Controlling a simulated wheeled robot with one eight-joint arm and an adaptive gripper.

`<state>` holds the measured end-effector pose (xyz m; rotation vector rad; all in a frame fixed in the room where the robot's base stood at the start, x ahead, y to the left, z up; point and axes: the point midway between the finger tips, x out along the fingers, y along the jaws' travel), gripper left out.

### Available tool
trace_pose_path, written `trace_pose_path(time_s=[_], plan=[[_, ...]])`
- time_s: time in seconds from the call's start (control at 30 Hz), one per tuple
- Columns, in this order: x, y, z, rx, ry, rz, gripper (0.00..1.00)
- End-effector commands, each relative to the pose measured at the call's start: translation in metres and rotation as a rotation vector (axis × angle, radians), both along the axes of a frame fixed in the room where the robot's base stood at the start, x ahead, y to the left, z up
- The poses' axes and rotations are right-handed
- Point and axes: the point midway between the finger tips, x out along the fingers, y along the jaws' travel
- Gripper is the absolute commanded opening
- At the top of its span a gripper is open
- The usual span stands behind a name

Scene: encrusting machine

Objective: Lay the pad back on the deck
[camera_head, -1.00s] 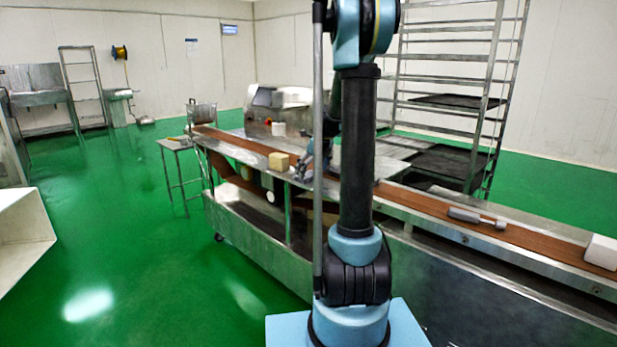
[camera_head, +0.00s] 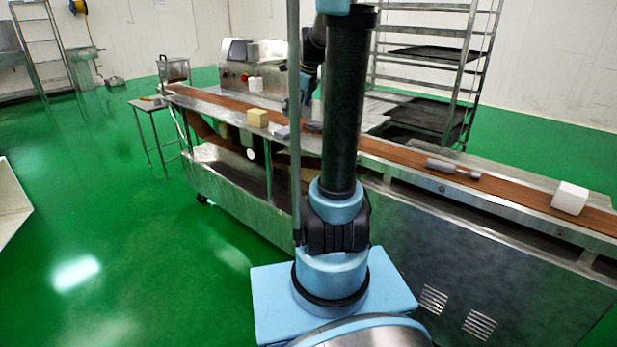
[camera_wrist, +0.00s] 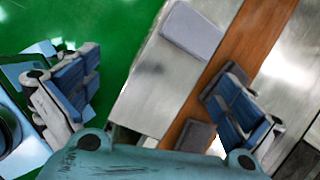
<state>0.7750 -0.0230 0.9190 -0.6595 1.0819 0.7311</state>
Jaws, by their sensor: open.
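A flat grey-lilac pad (camera_wrist: 192,30) lies on the metal deck (camera_wrist: 152,90) beside the brown belt in the wrist view. In the head view the pad (camera_head: 282,132) shows as a small grey patch to the right of a yellow block. My gripper (camera_wrist: 155,88) is open and empty, with its blue-padded fingers wide apart above the deck. The pad is apart from both fingers. The right finger hangs over the belt and partly covers a dark grey piece (camera_wrist: 193,137). In the head view my gripper is small and partly hidden behind my arm.
The yellow block (camera_head: 257,117) and a white block (camera_head: 569,198) stand along the brown belt (camera_head: 400,160). A grey roller-like tool (camera_head: 453,168) lies between my arm and the white block. A tall tray rack (camera_head: 430,60) stands behind the conveyor. Green floor is open at left.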

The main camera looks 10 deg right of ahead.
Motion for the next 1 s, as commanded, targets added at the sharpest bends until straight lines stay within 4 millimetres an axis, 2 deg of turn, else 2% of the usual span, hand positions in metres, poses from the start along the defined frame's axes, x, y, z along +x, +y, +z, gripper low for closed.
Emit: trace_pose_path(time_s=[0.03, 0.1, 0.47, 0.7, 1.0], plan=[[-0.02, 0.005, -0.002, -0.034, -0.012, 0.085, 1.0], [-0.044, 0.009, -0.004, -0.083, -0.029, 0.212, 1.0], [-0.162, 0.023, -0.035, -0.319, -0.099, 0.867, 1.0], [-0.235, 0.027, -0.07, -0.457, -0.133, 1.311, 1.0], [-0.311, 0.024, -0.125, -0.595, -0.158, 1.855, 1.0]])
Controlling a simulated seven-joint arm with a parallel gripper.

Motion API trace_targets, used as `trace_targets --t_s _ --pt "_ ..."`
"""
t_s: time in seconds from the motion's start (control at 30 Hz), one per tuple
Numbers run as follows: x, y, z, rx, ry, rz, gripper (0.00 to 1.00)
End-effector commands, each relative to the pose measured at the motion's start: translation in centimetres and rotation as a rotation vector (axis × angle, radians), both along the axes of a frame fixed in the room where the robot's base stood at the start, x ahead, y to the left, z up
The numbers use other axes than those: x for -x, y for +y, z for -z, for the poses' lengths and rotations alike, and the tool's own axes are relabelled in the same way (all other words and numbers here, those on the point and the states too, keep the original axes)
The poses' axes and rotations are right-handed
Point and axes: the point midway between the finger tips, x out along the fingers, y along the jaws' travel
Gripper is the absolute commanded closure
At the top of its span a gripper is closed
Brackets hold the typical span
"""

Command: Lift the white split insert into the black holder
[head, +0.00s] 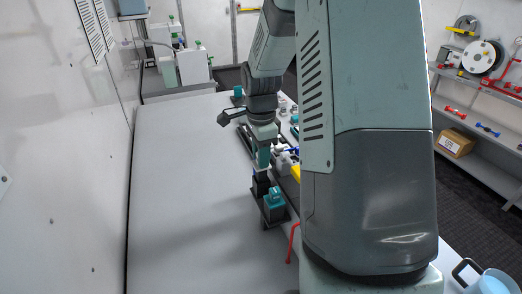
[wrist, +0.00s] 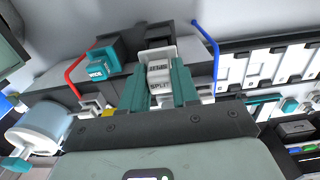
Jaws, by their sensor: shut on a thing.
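The white split insert (wrist: 159,76), marked SPLIT, sits between the two teal fingers of my gripper (wrist: 159,88) in the wrist view. My gripper is shut on it. The black holder (wrist: 158,32) shows just beyond the insert's far end, in line with it. From this angle I cannot tell whether the insert is inside the holder or only in front of it. In the head view my gripper (head: 262,168) points down over a black holder (head: 261,187); the insert cannot be made out there.
A teal insert (wrist: 99,66) sits in a neighbouring black holder, also seen in the head view (head: 274,204). A red tube (wrist: 76,72) and a blue tube (wrist: 211,42) flank the holders. White-slotted racks (wrist: 268,66) lie to the right. The grey table (head: 185,190) is clear at left.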

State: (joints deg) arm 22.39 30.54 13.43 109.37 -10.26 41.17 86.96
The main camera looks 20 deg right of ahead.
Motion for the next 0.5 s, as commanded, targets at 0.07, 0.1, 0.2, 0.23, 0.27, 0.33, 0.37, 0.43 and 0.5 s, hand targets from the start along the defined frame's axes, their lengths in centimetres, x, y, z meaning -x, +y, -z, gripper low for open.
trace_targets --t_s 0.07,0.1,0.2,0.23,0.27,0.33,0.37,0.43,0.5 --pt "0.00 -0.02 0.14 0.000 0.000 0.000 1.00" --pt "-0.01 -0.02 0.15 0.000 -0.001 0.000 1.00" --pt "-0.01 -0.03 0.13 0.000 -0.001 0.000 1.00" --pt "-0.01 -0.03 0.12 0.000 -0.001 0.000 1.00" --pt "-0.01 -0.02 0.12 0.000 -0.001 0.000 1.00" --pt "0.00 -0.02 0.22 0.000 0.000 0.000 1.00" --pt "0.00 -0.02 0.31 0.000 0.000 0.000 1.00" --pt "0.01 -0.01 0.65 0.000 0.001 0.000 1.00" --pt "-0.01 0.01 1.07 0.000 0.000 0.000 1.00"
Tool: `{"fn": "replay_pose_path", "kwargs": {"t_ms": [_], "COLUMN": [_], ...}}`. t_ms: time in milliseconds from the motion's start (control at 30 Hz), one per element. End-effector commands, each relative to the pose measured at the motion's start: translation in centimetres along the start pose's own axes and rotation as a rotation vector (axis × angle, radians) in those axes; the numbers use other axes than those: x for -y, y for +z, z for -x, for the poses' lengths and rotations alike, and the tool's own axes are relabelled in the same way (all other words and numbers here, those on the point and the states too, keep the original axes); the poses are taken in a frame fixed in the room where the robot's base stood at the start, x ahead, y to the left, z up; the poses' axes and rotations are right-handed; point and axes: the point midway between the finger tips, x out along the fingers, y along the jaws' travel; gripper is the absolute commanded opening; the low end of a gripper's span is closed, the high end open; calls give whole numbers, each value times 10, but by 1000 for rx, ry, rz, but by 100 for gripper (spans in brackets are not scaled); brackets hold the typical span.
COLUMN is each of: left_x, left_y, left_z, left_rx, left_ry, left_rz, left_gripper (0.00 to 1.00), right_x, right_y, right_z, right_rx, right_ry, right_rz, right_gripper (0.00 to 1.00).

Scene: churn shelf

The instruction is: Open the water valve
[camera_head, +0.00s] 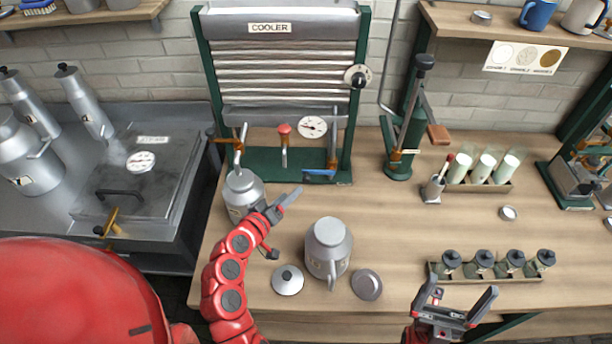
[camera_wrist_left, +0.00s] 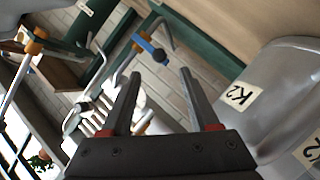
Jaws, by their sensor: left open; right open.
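The cooler (camera_head: 285,85) stands at the back of the counter in the head view. A blue-handled valve (camera_head: 319,174) sits low on its right side, and an orange-handled one (camera_head: 212,135) on its left. Which one the task calls the water valve is not labelled; blue suggests it. The blue handle also shows beyond the fingertips in the left wrist view (camera_wrist_left: 150,48), not touched. My left gripper (camera_head: 283,222) is open and empty, in front of the cooler between two metal cans. My right gripper (camera_head: 460,292) is open and empty at the counter's front edge.
One can (camera_head: 244,194) stands under the left spout, another (camera_head: 328,250) in front of the cooler. Two loose lids (camera_head: 288,280) (camera_head: 367,284) lie beside it. A rack of jars (camera_head: 483,265) is at front right. A green press (camera_head: 405,135) stands right of the cooler.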

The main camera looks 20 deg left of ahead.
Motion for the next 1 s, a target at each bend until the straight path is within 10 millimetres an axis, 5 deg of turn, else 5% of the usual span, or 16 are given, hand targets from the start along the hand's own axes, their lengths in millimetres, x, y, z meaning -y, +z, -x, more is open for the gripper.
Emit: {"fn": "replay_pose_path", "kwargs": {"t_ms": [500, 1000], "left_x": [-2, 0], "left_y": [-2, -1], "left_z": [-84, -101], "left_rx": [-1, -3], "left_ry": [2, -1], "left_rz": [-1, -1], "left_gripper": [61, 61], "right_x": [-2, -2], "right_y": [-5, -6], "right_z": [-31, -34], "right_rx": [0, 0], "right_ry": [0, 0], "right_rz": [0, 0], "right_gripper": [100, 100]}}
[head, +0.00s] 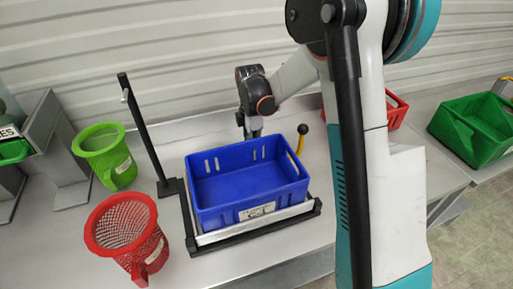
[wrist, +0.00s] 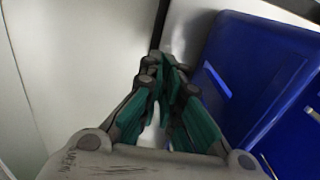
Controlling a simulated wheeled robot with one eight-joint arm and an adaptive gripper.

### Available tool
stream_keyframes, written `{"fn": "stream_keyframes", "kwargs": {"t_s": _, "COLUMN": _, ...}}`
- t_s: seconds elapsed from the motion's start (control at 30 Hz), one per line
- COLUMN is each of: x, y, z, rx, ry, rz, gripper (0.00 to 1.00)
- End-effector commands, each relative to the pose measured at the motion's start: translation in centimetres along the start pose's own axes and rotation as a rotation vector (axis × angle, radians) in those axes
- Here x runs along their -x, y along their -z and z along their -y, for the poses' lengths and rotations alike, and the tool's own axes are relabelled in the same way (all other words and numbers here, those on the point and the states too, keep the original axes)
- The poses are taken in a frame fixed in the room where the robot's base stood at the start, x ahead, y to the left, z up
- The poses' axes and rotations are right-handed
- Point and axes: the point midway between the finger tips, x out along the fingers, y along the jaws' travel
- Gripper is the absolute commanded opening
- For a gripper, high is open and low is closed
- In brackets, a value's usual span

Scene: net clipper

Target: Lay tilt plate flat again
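The tilt plate (head: 254,224) shows as a silvery strip along the front, under a blue crate (head: 250,205), above a black base frame (head: 262,229). The crate hides most of the plate, and I cannot tell how far it is tilted. A lever with a black knob (head: 302,129) and yellow shaft stands at the crate's right back corner. My gripper (head: 254,132) is behind the crate's back wall, mostly hidden. In the wrist view my gripper (wrist: 167,68) has its fingertips close together, with nothing clearly held, beside the blue crate (wrist: 235,75).
A black post (head: 140,120) rises left of the crate. A green mesh basket (head: 118,165) and a red mesh basket (head: 115,235) stand further left. A red bin (head: 398,108) and a green bin (head: 475,128) are at the right. The ribbed wall (head: 140,40) is close behind.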

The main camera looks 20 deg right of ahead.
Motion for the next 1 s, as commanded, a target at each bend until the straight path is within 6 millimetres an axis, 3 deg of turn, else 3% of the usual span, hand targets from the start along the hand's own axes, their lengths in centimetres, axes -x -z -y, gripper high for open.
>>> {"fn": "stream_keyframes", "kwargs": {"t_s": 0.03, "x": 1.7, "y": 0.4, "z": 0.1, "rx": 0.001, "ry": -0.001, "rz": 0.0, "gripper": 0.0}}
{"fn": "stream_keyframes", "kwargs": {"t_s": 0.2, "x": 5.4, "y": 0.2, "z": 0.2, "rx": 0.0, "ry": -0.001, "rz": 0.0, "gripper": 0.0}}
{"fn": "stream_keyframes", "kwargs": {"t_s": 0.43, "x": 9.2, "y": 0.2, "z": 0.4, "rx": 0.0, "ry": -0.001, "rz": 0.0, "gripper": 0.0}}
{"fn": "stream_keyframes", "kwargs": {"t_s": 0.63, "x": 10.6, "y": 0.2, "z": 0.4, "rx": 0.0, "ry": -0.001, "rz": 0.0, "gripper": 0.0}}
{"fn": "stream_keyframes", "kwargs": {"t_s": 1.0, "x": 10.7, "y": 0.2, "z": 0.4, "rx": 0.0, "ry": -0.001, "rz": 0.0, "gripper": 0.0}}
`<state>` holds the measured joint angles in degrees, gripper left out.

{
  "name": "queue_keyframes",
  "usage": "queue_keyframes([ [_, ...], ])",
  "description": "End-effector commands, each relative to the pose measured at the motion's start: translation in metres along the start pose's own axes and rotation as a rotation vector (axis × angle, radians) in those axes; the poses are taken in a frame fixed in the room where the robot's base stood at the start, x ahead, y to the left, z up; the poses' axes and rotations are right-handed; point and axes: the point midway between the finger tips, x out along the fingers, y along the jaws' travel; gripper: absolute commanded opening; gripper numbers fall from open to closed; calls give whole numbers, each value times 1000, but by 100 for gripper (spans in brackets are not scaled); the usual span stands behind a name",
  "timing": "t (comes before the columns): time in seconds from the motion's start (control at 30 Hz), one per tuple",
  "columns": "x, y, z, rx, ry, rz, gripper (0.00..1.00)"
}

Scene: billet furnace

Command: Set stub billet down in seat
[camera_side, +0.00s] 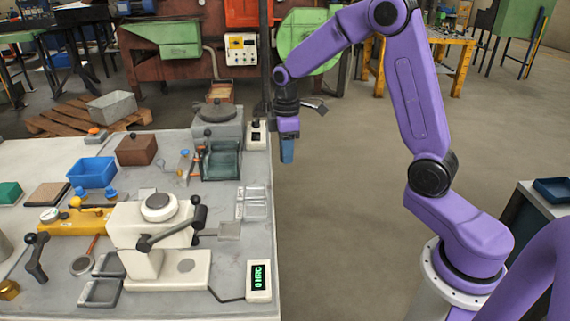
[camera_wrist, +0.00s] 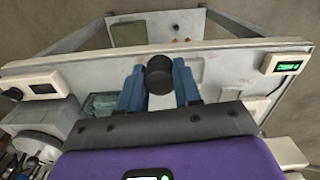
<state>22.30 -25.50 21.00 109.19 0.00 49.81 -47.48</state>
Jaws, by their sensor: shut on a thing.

****

Do this: Only the lines from the beginning of the material to the line containing "Scene: encrusting machine" should be echoed, verbatim and in full.

Exercise result:
Controlling a simulated wheeled robot with one eight-joint arm and an adaptive gripper.

`<state>` holds the measured end-effector pose (xyz m; rotation vector rad; all in a frame fixed in the room where the robot's base stood at the start, x ahead, y to the left, z up; point and axes: the point midway between the finger tips, x out along the fingers, y along the jaws' travel), gripper left out.

### Available tool
trace_pose_path, written `trace_pose_path(time_s=[_], plan=[[_, ...]])`
- time_s: time in seconds from the call's start (control at 30 Hz), one per tuple
- Columns, in this order: x, y, z, rx, ry, rz, gripper (0.00..1.00)
- End-effector commands, each relative to the pose measured at the call's start: translation in metres and rotation as a rotation vector (axis × angle, radians), both along the axes of a frame fixed in the room where the robot's base stood at the start, x ahead, y to the left, z up
- The poses' axes and rotations are right-handed
- Point and axes: the point midway between the finger tips, x out along the fingers, y along the jaws' travel
- Gripper is the absolute commanded opening
- At the top of its span a gripper is open
- The usual span stands behind a name

Scene: encrusting machine

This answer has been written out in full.